▶ _Problem statement_
Give back exactly the lines running from the line that holds "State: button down" through the line that holds "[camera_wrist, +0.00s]", ends included, and no other lines.

▶ _Materials provided_
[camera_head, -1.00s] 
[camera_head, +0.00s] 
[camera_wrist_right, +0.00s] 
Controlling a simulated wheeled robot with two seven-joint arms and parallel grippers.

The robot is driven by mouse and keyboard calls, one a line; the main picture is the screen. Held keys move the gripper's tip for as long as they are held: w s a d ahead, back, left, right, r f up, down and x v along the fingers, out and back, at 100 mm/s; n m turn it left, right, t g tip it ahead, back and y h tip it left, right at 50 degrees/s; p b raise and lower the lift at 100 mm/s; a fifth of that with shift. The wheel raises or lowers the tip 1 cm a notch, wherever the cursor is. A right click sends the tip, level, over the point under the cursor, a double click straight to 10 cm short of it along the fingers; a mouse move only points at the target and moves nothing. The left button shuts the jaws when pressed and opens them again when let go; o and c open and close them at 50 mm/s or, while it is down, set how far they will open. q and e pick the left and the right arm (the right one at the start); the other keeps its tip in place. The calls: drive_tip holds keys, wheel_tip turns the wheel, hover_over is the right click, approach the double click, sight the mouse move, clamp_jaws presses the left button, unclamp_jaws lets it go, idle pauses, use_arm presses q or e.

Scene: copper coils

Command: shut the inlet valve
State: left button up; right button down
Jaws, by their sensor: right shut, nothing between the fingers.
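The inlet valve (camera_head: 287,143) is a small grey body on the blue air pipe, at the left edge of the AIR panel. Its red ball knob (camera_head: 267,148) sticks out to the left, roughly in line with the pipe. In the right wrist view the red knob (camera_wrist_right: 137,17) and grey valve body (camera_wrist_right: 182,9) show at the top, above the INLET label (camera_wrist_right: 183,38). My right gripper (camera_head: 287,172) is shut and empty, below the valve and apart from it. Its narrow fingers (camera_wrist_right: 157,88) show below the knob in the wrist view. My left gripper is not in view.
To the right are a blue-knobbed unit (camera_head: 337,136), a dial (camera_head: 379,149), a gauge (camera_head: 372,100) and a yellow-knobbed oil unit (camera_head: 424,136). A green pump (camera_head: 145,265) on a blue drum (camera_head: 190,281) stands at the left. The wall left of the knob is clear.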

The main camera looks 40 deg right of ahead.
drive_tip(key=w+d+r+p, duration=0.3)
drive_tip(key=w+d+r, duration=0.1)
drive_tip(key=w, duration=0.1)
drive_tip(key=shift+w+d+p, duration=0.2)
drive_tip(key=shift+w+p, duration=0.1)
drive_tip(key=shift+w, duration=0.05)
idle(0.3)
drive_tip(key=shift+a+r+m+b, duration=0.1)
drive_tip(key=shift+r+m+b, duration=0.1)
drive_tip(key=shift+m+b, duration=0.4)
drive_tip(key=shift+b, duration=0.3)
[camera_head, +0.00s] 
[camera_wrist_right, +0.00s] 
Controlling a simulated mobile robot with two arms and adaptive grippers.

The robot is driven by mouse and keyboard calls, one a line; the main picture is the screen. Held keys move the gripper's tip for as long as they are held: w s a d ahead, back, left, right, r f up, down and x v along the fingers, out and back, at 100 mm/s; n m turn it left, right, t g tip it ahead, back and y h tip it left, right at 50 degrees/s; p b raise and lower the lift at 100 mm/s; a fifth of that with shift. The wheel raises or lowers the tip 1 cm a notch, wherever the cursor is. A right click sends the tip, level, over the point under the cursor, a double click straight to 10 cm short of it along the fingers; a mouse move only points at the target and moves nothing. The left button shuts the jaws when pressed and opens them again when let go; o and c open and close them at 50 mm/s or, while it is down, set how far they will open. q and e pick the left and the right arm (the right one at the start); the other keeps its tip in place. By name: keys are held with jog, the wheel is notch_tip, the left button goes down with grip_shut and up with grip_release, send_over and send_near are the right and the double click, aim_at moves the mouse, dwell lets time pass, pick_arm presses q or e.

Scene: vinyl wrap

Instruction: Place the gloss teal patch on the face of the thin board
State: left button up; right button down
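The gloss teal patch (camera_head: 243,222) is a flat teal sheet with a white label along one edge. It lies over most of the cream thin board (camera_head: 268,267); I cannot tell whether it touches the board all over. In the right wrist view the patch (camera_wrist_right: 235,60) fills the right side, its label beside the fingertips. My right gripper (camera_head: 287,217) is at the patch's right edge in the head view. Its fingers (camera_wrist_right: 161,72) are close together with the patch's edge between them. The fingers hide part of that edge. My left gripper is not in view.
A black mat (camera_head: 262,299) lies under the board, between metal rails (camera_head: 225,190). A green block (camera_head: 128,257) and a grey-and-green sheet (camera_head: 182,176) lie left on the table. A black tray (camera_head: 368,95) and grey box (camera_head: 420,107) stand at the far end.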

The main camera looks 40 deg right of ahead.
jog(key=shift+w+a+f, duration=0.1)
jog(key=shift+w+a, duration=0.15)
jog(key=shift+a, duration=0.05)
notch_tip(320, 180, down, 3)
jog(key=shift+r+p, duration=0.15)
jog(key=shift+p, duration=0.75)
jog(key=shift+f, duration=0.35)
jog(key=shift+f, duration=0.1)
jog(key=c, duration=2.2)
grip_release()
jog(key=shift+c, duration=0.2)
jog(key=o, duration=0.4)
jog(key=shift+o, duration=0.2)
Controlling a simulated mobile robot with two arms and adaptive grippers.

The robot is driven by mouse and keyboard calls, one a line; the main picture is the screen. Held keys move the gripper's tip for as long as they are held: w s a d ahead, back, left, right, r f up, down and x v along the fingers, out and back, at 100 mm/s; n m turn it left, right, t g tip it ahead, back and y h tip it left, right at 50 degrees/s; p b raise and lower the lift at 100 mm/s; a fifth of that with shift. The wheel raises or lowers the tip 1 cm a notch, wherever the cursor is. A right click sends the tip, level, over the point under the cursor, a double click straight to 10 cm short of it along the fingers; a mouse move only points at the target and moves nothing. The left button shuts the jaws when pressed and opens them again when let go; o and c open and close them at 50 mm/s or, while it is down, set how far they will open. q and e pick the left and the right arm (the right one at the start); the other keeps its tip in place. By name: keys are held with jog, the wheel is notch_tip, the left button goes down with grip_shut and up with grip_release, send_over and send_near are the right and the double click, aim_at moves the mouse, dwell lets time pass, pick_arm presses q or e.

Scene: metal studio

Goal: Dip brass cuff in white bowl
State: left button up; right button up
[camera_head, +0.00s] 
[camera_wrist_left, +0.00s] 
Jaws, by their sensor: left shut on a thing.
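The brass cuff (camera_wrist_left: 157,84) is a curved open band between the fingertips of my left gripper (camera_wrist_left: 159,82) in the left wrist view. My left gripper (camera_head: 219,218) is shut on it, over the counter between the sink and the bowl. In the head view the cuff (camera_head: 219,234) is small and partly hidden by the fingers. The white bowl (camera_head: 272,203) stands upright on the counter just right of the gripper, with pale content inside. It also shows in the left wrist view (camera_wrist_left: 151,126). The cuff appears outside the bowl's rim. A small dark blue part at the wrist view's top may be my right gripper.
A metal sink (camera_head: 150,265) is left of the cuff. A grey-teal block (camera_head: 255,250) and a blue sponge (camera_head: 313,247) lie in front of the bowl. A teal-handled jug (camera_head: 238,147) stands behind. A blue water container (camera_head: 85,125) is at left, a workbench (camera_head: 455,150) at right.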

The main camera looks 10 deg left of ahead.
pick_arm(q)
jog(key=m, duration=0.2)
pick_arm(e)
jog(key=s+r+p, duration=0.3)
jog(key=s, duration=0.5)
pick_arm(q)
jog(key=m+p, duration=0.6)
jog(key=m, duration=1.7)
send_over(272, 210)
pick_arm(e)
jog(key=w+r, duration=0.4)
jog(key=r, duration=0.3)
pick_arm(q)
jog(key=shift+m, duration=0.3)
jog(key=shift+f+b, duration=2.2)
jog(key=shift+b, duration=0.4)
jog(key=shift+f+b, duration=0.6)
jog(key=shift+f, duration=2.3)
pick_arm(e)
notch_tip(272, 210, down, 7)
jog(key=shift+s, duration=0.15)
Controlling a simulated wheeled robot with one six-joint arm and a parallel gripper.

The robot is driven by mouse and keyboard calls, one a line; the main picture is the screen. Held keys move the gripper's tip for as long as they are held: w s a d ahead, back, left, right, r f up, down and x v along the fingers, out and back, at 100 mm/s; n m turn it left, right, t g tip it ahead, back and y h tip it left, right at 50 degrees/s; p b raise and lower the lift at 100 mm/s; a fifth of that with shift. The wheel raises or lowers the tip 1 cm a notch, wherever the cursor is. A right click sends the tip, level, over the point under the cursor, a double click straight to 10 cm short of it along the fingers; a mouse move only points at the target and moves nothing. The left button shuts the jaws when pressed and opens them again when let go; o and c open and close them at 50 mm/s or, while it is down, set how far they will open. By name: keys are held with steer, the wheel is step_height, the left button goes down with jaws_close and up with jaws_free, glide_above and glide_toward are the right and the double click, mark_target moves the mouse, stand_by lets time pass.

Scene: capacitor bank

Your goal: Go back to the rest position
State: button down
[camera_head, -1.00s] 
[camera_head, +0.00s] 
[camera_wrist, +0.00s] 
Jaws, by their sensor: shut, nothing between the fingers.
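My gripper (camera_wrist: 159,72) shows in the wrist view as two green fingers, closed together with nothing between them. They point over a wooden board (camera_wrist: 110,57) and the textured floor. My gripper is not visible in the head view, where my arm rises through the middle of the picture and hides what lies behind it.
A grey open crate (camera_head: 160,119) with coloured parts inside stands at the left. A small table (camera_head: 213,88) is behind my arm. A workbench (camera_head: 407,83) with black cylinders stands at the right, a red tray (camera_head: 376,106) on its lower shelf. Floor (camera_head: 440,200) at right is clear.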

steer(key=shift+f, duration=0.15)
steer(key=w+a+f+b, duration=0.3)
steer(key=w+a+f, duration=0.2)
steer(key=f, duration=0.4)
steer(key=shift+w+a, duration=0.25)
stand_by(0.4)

▶ _Answer for the task_
State: button down
[camera_head, -1.00s] 
[camera_head, +0.00s] 
[camera_wrist, +0.00s] 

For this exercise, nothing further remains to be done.